**Task description**
Give the data again exactly, from its opening line through the line in which "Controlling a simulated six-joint" appears.

◆ ◆ ◆

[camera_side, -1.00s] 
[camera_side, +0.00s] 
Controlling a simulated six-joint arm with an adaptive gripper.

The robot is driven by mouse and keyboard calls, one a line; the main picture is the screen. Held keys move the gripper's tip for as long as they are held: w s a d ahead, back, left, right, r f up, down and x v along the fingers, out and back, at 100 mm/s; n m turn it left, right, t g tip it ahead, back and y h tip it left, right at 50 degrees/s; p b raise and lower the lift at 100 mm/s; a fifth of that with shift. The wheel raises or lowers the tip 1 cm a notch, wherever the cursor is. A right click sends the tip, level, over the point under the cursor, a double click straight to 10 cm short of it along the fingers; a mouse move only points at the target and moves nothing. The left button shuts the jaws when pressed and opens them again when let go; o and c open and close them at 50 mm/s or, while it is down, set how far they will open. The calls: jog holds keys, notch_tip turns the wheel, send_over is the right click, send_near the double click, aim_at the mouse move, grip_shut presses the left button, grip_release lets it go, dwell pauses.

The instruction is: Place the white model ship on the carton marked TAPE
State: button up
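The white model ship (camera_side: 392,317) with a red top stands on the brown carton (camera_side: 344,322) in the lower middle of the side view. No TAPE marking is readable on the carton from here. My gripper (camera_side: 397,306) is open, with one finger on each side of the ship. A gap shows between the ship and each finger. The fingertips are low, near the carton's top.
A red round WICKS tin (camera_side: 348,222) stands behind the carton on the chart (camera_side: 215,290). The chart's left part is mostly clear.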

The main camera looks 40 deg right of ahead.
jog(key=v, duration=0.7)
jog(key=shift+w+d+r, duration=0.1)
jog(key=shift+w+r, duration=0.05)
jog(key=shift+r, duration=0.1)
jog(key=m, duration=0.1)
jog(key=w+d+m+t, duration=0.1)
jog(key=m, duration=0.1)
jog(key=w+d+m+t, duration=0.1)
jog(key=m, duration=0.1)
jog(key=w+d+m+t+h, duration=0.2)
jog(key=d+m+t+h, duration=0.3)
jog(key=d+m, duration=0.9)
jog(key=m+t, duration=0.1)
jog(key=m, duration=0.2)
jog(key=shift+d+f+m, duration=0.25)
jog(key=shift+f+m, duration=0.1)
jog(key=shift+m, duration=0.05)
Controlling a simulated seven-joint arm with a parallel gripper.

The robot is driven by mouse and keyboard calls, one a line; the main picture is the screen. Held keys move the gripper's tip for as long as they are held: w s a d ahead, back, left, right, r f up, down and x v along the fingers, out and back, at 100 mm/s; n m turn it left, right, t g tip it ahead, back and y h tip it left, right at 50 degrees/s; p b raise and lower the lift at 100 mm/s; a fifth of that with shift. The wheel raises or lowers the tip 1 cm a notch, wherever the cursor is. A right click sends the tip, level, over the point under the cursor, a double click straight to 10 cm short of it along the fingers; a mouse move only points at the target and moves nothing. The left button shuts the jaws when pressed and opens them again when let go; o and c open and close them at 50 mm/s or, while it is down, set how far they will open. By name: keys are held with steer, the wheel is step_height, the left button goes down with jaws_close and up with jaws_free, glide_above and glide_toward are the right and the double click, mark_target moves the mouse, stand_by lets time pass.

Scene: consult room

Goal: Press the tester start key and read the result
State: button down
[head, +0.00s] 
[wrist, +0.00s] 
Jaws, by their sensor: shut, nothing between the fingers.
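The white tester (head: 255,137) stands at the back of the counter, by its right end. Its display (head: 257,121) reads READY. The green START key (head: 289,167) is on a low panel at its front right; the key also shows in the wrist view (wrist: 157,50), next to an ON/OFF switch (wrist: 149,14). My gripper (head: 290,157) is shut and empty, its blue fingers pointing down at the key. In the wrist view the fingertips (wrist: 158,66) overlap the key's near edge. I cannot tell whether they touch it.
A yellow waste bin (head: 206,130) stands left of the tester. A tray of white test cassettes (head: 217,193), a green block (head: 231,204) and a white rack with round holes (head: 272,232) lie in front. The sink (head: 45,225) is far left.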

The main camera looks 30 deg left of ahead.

◆ ◆ ◆

**Task response**
[camera_side, -1.00s] 
[camera_side, +0.00s] 
Controlling a simulated six-joint arm with an adaptive gripper.

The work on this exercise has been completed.